The change is in the calculation for Standard Deviation. As per the new logic, I need to calculate moving range as shown below.
ID | Product | Spec | Value | Moving range Abs(Current-Previous) Sorted by date |
1 | A | SA1 | 10.5 | |
2 | A | SA1 | 10.9 | 0.4 |
3 | A | SA2 | 55 | |
4 | A | SA2 | 100 | 45 |
5 | A | SA2 | 50.5 | 49.5 |
6 | B | SB1 | 0.5 | |
7 | B | SB1 | 0.6 | 0.1 |
8 | B | SB1 | 0.14 | 0.46 |
9 | B | SB1 | 0.22 | 0.08 |
10 | B | SB2 | 10 | |
11 | B | SB2 | 11.7 | 1.7 |
12 | B | SB2 | 30 | 18.3 |
The new standard deviation is the sum of the moving range divided by a constant as shown below. The expected count of deviated records is also highlighted.
New Std Dev | |||||||
Product | Spec | Average | Sum of Moving Range/(1.128* (Total Records-1)) | Average - New Std Dev | Average+New Std Dev | Total Records | Deviated Records |
A | SA1 | 10.6 | 0.355 | 10.2 | 11.0 | 2 | 0 |
A | SA2 | 68.5 | 70.922 | -2.4 | 139.4 | 3 | 0 |
B | SB1 | 0.165 | 1.702 | -1.5 | 1.9 | 4 | 0 |
B | SB2 | 11.233 | 18.794 | -7.6 | 30.0 | 3 | 0 |
I created the expressions for Moving Range and new standard deviation which is working fine.
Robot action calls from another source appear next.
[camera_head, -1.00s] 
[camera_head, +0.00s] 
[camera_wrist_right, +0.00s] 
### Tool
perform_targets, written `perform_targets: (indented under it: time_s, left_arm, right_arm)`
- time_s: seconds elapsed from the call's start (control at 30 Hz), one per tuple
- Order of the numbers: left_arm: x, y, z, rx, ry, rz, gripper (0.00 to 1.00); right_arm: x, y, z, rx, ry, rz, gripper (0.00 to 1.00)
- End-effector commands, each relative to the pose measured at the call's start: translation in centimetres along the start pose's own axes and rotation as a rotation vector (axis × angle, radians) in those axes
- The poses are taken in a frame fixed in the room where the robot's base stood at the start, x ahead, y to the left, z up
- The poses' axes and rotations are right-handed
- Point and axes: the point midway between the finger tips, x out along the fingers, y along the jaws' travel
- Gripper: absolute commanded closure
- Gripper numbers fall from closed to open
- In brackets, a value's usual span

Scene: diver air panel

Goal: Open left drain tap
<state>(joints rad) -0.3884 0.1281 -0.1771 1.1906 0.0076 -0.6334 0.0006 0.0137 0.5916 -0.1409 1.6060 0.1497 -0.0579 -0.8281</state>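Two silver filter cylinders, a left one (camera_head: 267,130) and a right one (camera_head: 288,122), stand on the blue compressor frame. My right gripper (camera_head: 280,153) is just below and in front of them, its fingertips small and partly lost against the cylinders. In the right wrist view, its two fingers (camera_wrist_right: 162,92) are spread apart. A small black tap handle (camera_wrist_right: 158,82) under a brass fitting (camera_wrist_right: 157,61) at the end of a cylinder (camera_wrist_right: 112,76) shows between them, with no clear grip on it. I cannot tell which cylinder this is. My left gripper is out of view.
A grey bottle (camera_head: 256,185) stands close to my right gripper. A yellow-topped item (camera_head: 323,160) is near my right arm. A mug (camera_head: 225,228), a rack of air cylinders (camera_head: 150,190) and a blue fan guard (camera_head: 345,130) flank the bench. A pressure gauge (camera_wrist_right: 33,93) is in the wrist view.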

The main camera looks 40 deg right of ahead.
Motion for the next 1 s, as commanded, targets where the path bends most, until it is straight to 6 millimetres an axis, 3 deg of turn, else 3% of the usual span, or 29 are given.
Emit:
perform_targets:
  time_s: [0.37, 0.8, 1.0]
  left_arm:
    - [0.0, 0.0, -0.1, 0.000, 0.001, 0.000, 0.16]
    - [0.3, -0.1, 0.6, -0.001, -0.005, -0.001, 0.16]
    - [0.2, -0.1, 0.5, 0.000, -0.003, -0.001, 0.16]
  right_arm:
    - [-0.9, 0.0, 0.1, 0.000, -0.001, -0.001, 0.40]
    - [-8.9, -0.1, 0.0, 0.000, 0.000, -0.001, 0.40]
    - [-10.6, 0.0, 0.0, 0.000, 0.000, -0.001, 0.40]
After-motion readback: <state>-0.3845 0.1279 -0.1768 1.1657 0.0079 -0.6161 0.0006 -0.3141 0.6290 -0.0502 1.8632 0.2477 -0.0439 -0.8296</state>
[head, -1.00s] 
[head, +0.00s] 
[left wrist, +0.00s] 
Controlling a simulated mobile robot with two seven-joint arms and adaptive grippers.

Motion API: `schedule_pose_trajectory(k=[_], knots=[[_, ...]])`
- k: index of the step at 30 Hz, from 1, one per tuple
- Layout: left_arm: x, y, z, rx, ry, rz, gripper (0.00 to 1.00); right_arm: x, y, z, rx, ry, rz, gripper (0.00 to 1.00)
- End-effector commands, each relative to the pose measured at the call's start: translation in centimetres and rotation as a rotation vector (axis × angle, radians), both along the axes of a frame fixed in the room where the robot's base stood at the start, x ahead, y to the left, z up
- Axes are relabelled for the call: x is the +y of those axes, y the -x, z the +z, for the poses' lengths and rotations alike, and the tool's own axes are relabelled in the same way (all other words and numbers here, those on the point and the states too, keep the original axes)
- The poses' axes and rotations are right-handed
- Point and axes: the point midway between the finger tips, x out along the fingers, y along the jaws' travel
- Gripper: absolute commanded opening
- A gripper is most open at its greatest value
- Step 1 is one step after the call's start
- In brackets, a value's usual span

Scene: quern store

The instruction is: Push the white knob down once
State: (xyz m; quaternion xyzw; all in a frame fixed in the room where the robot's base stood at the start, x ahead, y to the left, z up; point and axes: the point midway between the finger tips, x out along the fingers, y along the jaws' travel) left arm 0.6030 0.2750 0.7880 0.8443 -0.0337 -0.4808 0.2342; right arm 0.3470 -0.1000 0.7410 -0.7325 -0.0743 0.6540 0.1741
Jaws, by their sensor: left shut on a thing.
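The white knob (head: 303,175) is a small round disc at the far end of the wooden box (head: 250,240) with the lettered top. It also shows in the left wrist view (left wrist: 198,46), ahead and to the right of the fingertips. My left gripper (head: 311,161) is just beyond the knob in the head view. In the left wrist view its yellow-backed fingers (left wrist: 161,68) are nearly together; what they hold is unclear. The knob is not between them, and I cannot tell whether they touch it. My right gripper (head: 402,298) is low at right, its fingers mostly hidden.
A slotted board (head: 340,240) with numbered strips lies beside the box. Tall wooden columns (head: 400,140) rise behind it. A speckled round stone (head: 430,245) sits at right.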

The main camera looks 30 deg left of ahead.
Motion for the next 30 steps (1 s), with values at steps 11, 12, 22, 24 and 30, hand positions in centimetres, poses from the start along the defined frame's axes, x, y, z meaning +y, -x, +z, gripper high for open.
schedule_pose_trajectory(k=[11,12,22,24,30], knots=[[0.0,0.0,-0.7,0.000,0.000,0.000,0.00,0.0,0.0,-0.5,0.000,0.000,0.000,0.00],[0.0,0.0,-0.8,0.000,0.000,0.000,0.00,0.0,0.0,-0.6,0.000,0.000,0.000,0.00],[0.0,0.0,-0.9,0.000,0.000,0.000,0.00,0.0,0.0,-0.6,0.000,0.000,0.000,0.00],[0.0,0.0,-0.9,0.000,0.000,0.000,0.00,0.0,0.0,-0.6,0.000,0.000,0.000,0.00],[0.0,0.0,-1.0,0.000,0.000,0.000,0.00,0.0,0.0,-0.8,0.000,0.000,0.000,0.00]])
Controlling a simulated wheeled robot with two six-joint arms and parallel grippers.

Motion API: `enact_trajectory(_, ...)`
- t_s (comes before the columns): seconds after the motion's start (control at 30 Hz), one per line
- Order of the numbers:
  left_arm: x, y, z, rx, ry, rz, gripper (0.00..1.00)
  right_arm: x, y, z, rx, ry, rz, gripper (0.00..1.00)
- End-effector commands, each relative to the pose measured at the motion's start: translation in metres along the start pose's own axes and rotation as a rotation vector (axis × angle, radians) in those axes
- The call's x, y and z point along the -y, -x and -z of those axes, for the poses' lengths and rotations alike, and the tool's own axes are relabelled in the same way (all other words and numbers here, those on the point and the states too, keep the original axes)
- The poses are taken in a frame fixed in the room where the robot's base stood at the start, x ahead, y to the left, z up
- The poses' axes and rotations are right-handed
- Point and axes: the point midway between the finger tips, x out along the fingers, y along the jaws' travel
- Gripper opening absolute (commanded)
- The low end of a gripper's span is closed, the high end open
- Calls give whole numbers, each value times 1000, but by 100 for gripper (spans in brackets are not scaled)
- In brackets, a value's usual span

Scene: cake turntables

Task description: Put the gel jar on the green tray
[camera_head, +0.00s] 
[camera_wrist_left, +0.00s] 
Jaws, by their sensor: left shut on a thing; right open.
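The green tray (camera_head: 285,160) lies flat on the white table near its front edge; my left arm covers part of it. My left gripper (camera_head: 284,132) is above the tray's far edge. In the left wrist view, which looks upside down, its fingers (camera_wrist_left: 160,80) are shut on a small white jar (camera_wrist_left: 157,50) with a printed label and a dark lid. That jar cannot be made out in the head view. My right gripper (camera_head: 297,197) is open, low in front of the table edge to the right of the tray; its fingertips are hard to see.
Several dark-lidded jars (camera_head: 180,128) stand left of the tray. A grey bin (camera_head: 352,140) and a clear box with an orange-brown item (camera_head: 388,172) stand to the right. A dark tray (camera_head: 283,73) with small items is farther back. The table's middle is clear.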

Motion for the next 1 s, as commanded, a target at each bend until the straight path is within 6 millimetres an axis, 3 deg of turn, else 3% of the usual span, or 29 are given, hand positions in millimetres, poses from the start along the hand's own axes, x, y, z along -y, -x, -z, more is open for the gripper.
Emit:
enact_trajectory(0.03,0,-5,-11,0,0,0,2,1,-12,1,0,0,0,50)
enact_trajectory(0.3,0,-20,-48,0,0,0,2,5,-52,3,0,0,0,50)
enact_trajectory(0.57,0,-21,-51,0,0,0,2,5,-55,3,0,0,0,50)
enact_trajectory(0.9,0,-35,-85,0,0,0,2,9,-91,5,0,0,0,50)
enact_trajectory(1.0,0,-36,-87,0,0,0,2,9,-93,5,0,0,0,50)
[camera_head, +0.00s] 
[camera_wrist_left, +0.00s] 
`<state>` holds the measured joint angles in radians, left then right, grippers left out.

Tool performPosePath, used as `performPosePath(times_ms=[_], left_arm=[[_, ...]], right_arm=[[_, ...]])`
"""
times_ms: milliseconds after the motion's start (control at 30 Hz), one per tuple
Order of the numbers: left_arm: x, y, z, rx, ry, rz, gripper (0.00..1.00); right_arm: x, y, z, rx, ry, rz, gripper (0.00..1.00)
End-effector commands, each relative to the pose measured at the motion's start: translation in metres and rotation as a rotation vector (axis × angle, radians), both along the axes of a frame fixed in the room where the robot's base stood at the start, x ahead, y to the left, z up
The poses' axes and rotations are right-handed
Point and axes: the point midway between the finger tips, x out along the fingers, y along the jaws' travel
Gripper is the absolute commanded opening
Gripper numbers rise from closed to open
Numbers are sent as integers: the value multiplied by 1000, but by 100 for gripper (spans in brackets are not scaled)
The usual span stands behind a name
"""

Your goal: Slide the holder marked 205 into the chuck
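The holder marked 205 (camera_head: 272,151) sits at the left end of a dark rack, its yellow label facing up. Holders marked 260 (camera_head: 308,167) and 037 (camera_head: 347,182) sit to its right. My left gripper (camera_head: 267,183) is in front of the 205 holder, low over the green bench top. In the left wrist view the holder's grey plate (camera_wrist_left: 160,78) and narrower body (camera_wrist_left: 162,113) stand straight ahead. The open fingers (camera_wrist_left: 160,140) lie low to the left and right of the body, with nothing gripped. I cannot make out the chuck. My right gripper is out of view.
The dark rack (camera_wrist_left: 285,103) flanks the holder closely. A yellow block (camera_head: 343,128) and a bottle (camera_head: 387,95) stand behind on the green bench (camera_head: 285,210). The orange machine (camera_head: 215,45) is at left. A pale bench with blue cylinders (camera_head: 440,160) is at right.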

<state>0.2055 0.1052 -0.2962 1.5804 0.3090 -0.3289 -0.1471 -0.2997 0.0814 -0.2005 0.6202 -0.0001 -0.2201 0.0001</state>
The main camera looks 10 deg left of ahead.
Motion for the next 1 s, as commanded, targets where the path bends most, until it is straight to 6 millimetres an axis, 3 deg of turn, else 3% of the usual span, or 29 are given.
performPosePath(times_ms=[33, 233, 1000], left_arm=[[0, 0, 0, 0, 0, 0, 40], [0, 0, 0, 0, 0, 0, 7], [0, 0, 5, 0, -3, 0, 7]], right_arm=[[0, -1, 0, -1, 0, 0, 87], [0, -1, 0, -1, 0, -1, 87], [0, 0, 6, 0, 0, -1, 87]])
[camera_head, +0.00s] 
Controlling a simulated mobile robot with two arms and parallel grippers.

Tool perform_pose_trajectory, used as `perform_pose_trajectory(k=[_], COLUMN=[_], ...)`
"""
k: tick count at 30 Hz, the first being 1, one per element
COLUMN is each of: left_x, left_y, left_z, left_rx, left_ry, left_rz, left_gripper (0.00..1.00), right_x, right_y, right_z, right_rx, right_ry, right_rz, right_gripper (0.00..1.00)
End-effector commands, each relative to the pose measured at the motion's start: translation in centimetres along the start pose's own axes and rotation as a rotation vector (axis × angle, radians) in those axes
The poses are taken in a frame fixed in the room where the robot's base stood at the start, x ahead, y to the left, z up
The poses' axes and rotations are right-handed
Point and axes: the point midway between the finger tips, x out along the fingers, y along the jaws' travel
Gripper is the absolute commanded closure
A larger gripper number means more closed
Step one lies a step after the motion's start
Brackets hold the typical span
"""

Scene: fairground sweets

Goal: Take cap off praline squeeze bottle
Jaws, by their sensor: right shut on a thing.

Only thing not working is the expression for deviated records.
Moving Range Sum :
sum(aggr( fabs(above(sum(Value)) - sum(Value)) ,Product,Spec,([Date], Numeric, Descending) ))
/
(Aggr(Count(ID),Product,Spec)-2+1)
Requesting your help to modify the formula you shared to updated the calculation for Standard Deviation.